After the graves of her mother and son were unearthed, a San Luis Obispo woman filed suit in the fall against a local cemetery, claiming the cemetery deceived her and scammed her deceased mother.
Janice Jonsin will appear in San Luis Obispo Superior Court on Thursday for a pretrial hearing. She is seeking punitive and compensatory damages against San Luis Cemetery and its owner, Leland Smith, over prepaid policies she claims were altered and ignored.
When contacted by The Tribune, Smith declined to comment. His attorney, Tom Minehan, didn’t want to comment because the case is in litigation, though he did email a statement.
“My clients made an innocent mistake for which they are truly sorry,” he wrote. “The mistake was corrected and the plaintiff was reimbursed for all out-of-pocket loss before this lawsuit was filed.”
Claims made in civil suits only present one side of the story.
According to the suit, the following occurred:
In 1998 and 1999, Shirley Jonsin purchased burial policies from Lady Family Sutcliffe Cemetery and Mausoleum, on South Higuera Street in San Luis Obispo, for herself and several members of her family. The purchases included a stainless-steel vault for herself and a stainless-steel vault, copper casket and headstone for her grandson, Jonn Jonsin.
Smith purchased the cemetery in 2001 and changed the name to San Luis Cemetery. Nine years later, Shirley Jonsin passed away at the age of 91 and was buried at the plot she had purchased.
A year later, Jonn Jonsin, 48, died of a heart attack. While handling burial services, his mother, Janice Jonsin, paid about $9,500 for a vault and casket, unaware that her mother had previously purchased them for her son.
When Janice Jonsin learned that her mother had prepaid for Jonn Jonsin’s headstone, she suspected her mother had paid for other items as well and sought her mother’s original paperwork. It was then that she discovered that the cemetery was charging her for items already purchased.
Janice Jonsin contacted the California Department of Consumer Affairs, which investigated the case and also found that Shirley Jonsin had been buried in a different, cheaper vault than the one she had purchased.
Last May, Janice Jonsin authorized the disinterment of both her mother and son, which confirmed that both Shirley and Jonn Jonson had been buried in cheaper, concrete vaults. Both were reburied in more expensive vaults as family members watched. But by then, Janice Jonsin’s attorney said, the damage was done.

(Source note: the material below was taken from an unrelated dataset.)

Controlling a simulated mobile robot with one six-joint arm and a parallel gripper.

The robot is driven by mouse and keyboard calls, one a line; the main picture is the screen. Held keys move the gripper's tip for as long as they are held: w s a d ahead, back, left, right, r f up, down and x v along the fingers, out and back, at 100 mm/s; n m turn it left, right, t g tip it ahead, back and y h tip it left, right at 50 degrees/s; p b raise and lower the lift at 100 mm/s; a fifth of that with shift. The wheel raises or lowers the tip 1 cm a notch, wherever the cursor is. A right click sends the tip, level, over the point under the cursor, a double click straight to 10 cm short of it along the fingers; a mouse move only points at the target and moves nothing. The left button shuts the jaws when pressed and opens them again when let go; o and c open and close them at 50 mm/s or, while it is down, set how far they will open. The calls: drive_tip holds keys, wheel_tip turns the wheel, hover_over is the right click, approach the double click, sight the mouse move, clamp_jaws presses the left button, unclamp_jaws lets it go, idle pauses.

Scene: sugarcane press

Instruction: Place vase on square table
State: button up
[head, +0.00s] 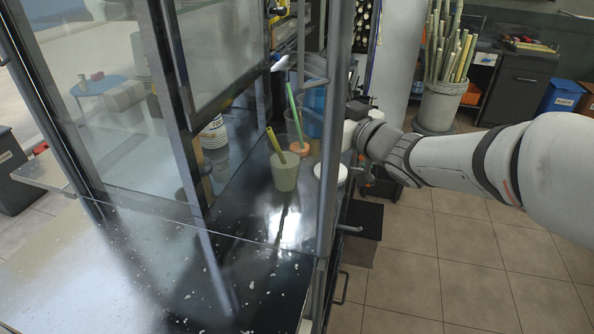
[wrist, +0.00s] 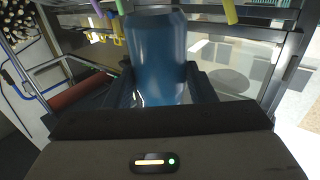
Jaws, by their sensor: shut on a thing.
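A blue, smooth, rounded vessel, which I take as the vase (wrist: 158,55), fills the upper middle of the wrist view. My gripper (wrist: 160,88) is shut on it, with one dark finger on each side. In the head view, the blue vessel (head: 314,101) shows beside the metal post, above the dark counter. My gripper's fingers are mostly hidden behind that post there. I cannot tell whether the vessel's base touches the counter. I cannot make out a square table for certain in either view.
A cup of greenish juice with a yellow straw (head: 285,172) and a cup with a green straw (head: 297,135) stand on the dark counter (head: 235,205). The metal post (head: 331,170) and glass panels border it. A cane bucket (head: 441,103) stands behind. Tiled floor (head: 440,240) is clear.

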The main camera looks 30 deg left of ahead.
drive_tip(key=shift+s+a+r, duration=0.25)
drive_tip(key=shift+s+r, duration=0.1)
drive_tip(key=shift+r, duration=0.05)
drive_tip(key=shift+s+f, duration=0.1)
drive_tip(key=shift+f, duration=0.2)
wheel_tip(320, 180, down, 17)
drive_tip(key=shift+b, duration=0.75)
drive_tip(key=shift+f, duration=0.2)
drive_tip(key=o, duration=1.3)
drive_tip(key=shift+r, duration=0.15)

“My client said that was the worst day of her life,” said Louis Koory of the Mission Law Center.
Shirley Jonsin had been very particular about the purchases she’d made.
“Janice’s mother paid for a Cadillac and got a Yugo,” Koory said. “And the cemetery collected the money for the Cadillac.”
When Shirley Jonsin was removed from her grave, Koory said, the family could see the results of a cheaper vault.
“There’s moisture and roots and everything else that penetrated the vault,” he said.
The prepaid money, Koory said, was held in a trust until Shirley Jonsin died, at which point the money was paid out. Then the cemetery gave her a cheaper product. And when Jonn Jonsin died, the cemetery collected money both from his trust and Janice Jonsin.
At the time of his death, Jonn Jonsin worked as an independent contractor delivering The Tribune.
The cemetery was fined $1,000 by the Cemetery and Funeral Bureau of the Department of Consumer Affairs.
If the case goes to a trial, a jury would decide how much Janice Jonsin is owed if it finds Smith negligible.
To justify punitive damages, Koory would have to convince a jury that Smith intentionally misled Janice Jonsin.
Any money awarded to his client would go into a family trust established by Shirley Jonsin, Koory said.